Together with a roughly 10% rate of growth in space and a return to expansion for like-for-like sales to 1%, that would drive increases of about 13% in operating profits for each year between 2017 and 2021.

On the back of the above, Goldman marked its target on the shares up from 3,000p to 3,200p, while reiterating a 'buy' recommendation.

Ahead of the company's next trading update, scheduled for 6 July, Goldman cited two main risks investors should watch out for.

The first of those was strength in the pound, because 57% of the firm's sales originate form beyond the UK, followed by the risk of any further deterioration in the European clothing market which could drive a lower EBIT performance at ist Primark unit.


Analysts at Deutsche Bank hiked their target price on shares of Sophos Group on the heels of management's upbeat medium-term guidance and given the company's "highly predictable" subscription-based model.

In particular, the analysts highlighted how the security software and hardware outfit's business model was based on compounding growth from existing customers, given its subscription-based model.

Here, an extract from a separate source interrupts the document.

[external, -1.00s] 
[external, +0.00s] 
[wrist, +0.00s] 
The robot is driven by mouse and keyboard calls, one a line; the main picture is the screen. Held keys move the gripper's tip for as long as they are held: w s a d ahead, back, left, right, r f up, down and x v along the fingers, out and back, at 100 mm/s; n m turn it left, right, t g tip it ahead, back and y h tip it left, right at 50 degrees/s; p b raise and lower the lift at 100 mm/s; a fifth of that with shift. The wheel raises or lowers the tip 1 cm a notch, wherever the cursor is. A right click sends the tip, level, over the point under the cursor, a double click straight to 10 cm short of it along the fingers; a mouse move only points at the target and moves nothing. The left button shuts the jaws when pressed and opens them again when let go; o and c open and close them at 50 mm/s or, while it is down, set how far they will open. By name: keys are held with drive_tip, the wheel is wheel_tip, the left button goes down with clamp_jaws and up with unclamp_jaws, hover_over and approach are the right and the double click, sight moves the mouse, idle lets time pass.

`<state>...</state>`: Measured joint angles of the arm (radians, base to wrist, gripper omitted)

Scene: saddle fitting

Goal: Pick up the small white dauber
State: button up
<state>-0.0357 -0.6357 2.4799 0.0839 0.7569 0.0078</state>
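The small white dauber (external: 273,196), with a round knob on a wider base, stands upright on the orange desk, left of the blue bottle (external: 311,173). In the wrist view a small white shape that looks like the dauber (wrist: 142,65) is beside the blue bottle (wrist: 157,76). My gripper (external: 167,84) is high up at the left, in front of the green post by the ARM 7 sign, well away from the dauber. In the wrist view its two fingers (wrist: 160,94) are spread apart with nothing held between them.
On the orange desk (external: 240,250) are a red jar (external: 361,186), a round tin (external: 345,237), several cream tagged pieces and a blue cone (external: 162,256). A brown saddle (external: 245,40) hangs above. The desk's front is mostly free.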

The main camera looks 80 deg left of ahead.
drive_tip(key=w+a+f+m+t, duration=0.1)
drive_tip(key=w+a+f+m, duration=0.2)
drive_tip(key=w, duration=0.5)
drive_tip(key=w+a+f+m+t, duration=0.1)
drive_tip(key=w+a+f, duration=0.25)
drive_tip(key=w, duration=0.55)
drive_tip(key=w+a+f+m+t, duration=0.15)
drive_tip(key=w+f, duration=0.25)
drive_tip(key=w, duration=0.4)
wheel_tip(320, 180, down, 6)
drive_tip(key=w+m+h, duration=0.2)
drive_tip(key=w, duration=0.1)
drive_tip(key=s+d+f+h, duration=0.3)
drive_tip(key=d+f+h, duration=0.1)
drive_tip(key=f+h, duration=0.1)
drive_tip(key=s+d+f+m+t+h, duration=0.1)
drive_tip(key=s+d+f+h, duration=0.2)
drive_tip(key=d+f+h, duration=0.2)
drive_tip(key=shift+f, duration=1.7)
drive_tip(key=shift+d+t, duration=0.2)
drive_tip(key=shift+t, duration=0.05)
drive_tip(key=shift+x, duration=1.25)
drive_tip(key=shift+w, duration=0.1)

Management had guided towards "solid" growth in billings out to fiscal year 2020 which it saw coming in at $1bn, for a compound annual growth rate of 17%, with free cash flow expected to clock in with a CAGR of 20% over that same time span.

Operating margins were also seen improving by between 100 to 150 basis points per year.

"Given the company’s highly predictable subscription-based business model, we think these targets are well underpinned," analysts Alex Tout and Steve Goulden said in a research note sent to clients.

Canaccord Genuity trimmed its target on shares of Tullow Oil after revising their short-term 'price deck' for the price of Brent lower.

Analyst Charlie Sharp said the broker was now projecting Brent to trade at $55, $57.5 $62.5 in 2017, 2018 and from 2019 onwards, respectively.

That was down from forecasts for $57.5 and $62.5, respectively, beforehand.

Those revisions offset news of the outfit's drilling success in Kenya with the Emekuya-1 well, which allowed it to extend Greater Etom area of the south Lokichar basin.

"The Etom area is proving to be a good picking ground for additional resources in Tullow's Kenyan acreage (with a working interest of 50%), and with an extended drilling campaign and Early Oil Production (trucking of stored oil first, leading to trucking of 2,000 bopd from already drilled wells in Q4 '17), we expect further resource uplift and more 'hard' data to assist in the wider area development planning," Sharp said.

Estimating the appropriate value of that well was complex but the analyst raised his upside potential resource risking from 30% to 40%, boosting his estimate of the total gross risked resources available from that project to 1.5bn barrels, versus 930m previously.

Despite that, and his expectation for rising crude oil prices, Tullow's net debt would still be at 3.5 times EBITDA at the end of fiscal year 2017.